• Task to complete: The records below are made of lines; count those holding the word "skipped" and give the number only.

————————

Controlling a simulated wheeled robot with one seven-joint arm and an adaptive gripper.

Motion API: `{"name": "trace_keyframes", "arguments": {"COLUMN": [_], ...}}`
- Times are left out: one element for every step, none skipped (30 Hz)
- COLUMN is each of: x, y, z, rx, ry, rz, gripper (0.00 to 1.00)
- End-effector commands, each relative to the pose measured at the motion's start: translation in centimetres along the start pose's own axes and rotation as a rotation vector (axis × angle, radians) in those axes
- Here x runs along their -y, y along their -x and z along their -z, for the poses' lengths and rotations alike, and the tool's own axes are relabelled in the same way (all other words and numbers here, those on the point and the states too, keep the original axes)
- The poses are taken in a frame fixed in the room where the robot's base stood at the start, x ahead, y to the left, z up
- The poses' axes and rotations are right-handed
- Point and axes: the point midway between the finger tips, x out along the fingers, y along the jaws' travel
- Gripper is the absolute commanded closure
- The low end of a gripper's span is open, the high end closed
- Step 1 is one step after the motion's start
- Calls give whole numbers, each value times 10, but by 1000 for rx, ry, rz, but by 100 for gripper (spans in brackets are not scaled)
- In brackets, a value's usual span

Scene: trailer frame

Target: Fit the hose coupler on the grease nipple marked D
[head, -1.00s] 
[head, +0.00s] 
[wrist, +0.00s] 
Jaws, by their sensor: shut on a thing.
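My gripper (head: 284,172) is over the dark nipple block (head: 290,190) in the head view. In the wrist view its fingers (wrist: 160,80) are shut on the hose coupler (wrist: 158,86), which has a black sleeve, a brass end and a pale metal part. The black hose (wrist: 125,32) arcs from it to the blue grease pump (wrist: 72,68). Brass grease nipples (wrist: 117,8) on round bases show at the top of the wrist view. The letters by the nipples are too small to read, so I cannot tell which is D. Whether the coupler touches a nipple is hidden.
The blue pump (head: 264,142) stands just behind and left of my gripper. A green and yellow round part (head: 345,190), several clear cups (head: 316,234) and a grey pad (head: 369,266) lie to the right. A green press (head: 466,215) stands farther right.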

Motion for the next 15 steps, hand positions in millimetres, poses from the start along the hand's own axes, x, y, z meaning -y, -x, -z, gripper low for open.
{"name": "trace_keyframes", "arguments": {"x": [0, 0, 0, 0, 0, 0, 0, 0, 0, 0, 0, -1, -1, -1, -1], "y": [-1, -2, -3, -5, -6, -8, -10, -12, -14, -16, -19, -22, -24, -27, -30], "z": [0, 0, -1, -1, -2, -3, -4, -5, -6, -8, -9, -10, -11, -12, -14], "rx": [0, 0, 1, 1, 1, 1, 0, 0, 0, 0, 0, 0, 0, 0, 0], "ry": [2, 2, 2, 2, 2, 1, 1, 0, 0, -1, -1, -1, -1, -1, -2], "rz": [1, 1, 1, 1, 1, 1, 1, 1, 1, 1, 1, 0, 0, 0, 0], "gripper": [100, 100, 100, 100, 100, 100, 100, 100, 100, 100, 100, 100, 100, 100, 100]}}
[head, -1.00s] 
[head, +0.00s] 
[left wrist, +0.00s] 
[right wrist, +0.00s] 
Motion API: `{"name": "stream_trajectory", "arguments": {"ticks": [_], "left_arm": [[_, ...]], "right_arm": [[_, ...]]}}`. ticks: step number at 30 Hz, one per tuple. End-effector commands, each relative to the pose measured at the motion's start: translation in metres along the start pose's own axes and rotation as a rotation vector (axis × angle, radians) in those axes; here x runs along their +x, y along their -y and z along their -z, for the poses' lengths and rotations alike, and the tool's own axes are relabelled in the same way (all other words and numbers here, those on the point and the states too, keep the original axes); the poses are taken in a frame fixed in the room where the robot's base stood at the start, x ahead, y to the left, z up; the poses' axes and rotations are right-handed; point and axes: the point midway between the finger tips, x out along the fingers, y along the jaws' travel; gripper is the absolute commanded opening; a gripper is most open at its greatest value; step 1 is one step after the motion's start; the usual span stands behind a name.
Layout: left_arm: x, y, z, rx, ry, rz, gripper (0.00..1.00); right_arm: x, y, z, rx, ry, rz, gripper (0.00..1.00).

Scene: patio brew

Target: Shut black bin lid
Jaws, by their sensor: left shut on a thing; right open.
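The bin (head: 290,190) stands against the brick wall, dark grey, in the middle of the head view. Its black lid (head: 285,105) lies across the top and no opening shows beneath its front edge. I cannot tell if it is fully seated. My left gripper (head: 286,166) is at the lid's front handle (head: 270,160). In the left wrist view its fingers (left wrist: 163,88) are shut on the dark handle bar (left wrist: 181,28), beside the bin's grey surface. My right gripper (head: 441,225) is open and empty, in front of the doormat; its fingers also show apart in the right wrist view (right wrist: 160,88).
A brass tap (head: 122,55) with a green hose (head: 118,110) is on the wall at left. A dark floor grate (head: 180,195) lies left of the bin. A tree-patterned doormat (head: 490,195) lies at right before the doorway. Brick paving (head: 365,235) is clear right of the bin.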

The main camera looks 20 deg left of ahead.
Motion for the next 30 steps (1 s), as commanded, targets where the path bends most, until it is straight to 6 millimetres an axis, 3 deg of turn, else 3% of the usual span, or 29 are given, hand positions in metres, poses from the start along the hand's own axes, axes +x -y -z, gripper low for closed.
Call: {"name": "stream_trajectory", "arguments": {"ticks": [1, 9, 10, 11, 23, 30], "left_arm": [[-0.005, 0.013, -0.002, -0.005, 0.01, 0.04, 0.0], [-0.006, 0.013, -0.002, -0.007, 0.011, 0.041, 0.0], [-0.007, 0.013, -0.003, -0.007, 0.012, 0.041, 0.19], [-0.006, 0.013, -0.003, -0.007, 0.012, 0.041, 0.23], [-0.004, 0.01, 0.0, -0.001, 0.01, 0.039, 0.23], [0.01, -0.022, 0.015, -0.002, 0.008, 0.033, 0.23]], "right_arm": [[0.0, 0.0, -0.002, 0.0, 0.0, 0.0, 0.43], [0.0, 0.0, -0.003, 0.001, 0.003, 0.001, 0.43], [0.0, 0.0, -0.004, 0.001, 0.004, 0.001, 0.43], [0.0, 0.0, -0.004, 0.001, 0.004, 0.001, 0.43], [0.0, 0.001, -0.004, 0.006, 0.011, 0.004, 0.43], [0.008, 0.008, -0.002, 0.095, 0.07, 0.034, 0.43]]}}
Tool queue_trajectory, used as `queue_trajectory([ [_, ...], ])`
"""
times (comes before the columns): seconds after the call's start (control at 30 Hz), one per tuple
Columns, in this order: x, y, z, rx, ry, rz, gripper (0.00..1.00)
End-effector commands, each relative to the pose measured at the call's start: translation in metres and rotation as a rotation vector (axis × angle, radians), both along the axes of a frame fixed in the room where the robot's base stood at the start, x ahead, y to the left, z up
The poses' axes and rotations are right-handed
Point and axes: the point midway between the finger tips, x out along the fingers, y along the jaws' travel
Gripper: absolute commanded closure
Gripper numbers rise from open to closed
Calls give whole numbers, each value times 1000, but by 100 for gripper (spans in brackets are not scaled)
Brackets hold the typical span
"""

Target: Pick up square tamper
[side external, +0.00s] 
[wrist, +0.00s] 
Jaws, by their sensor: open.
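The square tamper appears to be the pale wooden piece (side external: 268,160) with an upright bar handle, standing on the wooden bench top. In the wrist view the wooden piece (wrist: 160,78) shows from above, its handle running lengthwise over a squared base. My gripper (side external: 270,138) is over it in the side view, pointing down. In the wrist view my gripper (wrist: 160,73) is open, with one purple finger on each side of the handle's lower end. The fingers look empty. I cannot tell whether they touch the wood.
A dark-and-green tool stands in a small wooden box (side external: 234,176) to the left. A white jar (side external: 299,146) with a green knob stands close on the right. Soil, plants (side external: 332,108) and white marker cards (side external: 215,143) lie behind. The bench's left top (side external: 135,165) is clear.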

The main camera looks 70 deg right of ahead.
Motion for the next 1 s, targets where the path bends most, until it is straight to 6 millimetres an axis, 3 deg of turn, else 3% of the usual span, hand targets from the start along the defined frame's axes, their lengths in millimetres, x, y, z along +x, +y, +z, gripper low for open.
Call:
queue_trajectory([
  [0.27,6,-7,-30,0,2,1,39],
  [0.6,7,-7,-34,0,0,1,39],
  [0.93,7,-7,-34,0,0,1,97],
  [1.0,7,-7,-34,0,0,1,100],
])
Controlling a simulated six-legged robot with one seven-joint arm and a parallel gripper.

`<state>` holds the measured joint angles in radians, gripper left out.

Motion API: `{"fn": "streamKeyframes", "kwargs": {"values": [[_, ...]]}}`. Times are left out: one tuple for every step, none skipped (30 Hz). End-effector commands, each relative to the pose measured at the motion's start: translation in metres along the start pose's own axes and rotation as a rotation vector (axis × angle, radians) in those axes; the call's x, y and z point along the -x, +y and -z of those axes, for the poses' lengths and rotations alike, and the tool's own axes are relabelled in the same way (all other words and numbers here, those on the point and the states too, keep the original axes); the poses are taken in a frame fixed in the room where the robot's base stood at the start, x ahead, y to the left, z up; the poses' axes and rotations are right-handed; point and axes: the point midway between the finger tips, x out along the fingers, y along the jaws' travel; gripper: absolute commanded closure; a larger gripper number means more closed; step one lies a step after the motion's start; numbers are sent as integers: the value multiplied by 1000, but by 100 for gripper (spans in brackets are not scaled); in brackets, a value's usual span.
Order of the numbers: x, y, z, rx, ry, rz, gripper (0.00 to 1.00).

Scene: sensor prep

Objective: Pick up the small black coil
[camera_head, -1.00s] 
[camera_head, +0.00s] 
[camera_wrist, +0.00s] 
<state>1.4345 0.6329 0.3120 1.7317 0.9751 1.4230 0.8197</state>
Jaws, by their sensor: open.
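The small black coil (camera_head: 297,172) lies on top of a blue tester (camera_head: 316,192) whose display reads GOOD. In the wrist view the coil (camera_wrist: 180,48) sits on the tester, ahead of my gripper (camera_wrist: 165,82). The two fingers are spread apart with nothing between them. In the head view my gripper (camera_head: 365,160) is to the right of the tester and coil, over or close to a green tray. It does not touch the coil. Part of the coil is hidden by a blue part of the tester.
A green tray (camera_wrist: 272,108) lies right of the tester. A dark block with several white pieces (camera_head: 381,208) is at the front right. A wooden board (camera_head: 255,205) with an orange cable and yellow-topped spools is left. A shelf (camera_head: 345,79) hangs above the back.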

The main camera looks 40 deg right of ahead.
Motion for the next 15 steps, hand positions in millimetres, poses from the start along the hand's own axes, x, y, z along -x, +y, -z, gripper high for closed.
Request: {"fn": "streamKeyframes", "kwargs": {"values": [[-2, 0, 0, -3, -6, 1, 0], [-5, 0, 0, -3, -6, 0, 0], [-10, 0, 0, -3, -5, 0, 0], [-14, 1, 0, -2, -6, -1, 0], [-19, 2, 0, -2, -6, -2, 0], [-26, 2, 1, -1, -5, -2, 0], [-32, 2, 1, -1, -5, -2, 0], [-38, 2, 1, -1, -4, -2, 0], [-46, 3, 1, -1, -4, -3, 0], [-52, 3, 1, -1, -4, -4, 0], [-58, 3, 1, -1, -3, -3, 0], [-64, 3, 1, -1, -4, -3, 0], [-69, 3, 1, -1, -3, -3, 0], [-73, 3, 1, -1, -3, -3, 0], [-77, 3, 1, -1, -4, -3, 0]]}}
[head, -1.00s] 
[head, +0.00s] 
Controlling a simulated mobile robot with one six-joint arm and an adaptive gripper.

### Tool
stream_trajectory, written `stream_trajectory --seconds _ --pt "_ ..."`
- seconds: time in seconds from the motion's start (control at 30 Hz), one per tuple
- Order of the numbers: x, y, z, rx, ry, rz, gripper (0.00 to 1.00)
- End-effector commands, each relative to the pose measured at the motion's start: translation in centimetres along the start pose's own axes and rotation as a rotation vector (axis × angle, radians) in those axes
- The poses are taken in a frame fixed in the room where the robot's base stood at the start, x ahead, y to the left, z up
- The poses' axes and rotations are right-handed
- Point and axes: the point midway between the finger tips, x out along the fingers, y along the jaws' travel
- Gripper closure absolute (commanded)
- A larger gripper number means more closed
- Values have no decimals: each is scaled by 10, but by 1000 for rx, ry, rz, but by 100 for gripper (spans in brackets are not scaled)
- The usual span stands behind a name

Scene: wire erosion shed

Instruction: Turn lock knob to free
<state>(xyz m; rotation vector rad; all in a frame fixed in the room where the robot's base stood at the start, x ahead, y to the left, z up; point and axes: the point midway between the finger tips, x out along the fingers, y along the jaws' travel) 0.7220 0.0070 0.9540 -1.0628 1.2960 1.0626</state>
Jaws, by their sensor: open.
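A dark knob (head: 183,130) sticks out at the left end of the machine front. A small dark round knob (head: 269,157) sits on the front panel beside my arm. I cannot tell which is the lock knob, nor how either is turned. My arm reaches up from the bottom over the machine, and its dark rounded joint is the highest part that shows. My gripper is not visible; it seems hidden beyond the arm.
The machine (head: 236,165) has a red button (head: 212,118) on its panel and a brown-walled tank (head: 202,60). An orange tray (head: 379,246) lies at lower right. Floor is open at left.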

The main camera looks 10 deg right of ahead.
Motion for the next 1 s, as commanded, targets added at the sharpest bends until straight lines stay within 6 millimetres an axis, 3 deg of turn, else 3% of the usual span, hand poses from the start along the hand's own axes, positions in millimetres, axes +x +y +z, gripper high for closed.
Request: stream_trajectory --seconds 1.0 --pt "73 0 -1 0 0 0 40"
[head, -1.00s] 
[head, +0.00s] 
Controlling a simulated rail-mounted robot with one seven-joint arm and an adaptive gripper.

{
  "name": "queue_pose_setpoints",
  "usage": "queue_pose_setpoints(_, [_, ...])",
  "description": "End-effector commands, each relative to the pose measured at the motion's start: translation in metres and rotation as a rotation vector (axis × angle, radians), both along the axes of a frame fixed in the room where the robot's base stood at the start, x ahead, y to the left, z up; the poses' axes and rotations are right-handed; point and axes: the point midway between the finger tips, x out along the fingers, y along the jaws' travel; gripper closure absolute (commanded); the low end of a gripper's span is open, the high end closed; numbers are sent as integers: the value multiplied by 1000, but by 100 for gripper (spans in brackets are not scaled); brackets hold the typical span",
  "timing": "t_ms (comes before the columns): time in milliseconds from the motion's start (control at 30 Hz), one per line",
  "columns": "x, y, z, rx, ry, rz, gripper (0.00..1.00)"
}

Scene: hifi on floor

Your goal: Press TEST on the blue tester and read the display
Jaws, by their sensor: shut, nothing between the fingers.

————————

• The reply: 2